Data:
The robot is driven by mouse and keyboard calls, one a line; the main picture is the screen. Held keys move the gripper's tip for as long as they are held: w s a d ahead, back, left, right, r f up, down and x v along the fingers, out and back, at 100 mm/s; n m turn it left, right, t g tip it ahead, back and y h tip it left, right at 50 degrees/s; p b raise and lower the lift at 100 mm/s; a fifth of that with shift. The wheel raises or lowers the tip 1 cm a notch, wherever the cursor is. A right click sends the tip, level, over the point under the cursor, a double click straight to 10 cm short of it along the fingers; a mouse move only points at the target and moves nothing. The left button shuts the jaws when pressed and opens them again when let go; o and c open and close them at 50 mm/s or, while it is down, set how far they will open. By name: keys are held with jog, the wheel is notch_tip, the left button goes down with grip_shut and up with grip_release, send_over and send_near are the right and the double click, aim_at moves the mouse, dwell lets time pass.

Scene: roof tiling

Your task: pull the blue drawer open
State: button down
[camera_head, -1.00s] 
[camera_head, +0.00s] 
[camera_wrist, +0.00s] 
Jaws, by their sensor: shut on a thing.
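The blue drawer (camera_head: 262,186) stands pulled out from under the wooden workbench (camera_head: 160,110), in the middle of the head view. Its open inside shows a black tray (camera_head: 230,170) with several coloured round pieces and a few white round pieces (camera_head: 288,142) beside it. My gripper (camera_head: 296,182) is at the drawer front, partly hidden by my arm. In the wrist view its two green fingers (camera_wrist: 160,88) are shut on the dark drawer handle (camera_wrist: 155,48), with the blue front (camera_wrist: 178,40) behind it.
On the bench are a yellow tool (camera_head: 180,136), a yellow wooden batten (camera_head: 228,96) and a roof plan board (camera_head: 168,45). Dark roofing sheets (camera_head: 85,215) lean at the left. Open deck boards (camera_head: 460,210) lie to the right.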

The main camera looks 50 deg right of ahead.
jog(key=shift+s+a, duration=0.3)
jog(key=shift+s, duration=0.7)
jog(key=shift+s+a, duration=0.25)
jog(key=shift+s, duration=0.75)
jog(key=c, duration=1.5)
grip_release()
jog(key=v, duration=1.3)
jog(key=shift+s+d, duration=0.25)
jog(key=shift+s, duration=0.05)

Task prompt:
Transcribe word for word the lines from the one holding "Scene: roof tiling" to the last line of the listing above, inclusive.

Response:
Scene: roof tiling

Your task: pull the blue drawer open
State: button down
[camera_head, -1.00s] 
[camera_head, +0.00s] 
[camera_wrist, +0.00s] 
Jaws, by their sensor: shut on a thing.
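The blue drawer (camera_head: 262,186) stands pulled out from under the wooden workbench (camera_head: 160,110), in the middle of the head view. Its open inside shows a black tray (camera_head: 230,170) with several coloured round pieces and a few white round pieces (camera_head: 288,142) beside it. My gripper (camera_head: 296,182) is at the drawer front, partly hidden by my arm. In the wrist view its two green fingers (camera_wrist: 160,88) are shut on the dark drawer handle (camera_wrist: 155,48), with the blue front (camera_wrist: 178,40) behind it.
On the bench are a yellow tool (camera_head: 180,136), a yellow wooden batten (camera_head: 228,96) and a roof plan board (camera_head: 168,45). Dark roofing sheets (camera_head: 85,215) lean at the left. Open deck boards (camera_head: 460,210) lie to the right.

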The main camera looks 50 deg right of ahead.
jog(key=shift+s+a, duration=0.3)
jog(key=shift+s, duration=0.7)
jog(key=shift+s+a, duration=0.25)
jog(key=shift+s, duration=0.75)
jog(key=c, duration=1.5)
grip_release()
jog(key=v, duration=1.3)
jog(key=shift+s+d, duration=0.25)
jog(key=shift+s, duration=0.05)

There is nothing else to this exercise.